I also think the additional step of the tags_table subquery, which was not present in the original example is not really necessary and you could try
removing it.
One more thing you may want to consider is to restructure the table to have the tags in an array of objects:
CREATE TABLE ezetap_demo.txn (tags ARRAY(OBJECT(STRICT) AS (tag int)),amount int);
INSERT INTO ezetap_demo.txn VALUES
( ['{"tag":5}','{"tag":10460}','{"tag":6}'] ,1 )
,( ['{"tag":5}','{"tag":7}','{"tag":6}'] ,1 )
,( ['{"tag":8888}','{"tag":5284}'] ,1 );
WITH tag_sums AS (
SELECT
value,
SUM(amount) AS total_amount
FROM (
SELECT
unnest(tags)['tag'] AS value,
amount
FROM
ezetap_demo.txn
WHERE 10460=ANY(tags['tag']) OR 10461=ANY(tags['tag'])
OR 5284=ANY(tags['tag']) OR 5285=ANY(tags['tag'])
OR 1=ANY(tags['tag']) OR 2=ANY(tags['tag'])

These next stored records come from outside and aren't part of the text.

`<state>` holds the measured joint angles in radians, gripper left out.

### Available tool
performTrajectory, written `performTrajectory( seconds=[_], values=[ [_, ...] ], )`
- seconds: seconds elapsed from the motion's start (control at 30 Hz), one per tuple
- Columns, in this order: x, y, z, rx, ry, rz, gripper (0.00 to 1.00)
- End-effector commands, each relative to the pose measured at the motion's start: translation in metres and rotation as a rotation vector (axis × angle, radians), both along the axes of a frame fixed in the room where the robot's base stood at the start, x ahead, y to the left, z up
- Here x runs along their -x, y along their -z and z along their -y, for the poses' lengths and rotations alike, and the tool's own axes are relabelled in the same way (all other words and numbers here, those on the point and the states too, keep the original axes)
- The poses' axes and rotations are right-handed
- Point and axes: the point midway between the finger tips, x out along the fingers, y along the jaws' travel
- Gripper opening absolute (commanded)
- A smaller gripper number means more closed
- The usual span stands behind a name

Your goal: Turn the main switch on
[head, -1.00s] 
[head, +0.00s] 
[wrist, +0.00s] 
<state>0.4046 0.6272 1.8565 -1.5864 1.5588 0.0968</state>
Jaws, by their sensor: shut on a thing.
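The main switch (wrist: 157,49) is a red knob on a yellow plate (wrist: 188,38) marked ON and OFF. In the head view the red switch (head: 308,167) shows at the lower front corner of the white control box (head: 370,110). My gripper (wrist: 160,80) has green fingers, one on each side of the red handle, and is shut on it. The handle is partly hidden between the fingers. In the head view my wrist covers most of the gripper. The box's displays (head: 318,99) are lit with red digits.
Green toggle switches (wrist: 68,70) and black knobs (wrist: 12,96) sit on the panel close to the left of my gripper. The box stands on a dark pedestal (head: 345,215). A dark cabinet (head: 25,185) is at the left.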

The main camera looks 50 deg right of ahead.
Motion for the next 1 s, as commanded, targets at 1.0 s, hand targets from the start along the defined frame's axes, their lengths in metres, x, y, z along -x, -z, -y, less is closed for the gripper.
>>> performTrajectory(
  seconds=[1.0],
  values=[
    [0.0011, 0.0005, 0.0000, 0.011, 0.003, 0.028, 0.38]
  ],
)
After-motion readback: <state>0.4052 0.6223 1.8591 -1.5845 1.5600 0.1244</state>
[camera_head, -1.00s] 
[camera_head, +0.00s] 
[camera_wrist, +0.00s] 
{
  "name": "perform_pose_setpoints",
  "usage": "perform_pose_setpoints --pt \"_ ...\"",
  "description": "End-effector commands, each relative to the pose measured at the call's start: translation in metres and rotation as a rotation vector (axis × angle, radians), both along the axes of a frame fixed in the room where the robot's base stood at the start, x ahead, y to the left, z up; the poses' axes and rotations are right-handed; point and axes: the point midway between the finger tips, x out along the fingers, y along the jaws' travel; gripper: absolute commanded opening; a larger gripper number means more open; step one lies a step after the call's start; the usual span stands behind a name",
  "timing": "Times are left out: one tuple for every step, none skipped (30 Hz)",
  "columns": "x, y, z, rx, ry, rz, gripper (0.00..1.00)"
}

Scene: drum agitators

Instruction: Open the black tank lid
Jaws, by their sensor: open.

OR 3=ANY(tags['tag']) OR 1111176=ANY(tags['tag'])
) subquery
WHERE
value IN (10460,10461,5284,5285,1,2,3,1111176)
GROUP BY
value
)
select * from tag_sums order by total_amount ;
cr> select count(*),substr(array_to_string(tags,''),0,14) as temp from ezetap.txn where id>'230801' and org_code='ATOS_PERFMERC_01' and ('AAAA-AAAD-AAAE'=ANY (tags) OR 'AAAA-AAAD-AAAF'=ANY(tags) OR 'AA
AA-AAAD-AAAG' =ANY(tags) OR 'AAAA-AAAD-AAAH'=ANY(tags) OR 'AAAA-AAAD-AAAI'=ANY(tags) OR 'AAAA-AAAD-AAAJ' =ANY(tags) OR 'AAAA-AAAD-AAAK'=ANY(tags) OR 'AAAA-AAAD-AAAL'=ANY(tags) OR 'AAAA-AAAD-AAAM'=AN
Y(tags) OR 'AAAA-AAAD-AAAN'=ANY(tags) OR 'AAAA-AAAD-AAAO' =ANY(tags) OR 'AAAA-AAAD-AAAP' =ANY(tags) OR 'AAAA-AAAD-AAAQ'=ANY(tags) OR 'AAAA-AAAD-AAAR' =ANY(tags) OR 'AAAA-AAAD-AAAS'=ANY(tags)) and pa
rtition_date >= '2308' and partition_date <= '2310' group by temp;
+----------+----------------+
As you can see , we are trying to optimize the above query. Is there any way we can turn Array into substring? ALso, is there any way where we can remove the OR ( many ORs are there) operator?
NOTE: the array elements size will be one.
Any suggestion if the above restrictions are there?
Please suggest
Do you mean each element in the array in this case is one character?
If that is the case I would recommend just using a TEXT field instead of an ARRAY.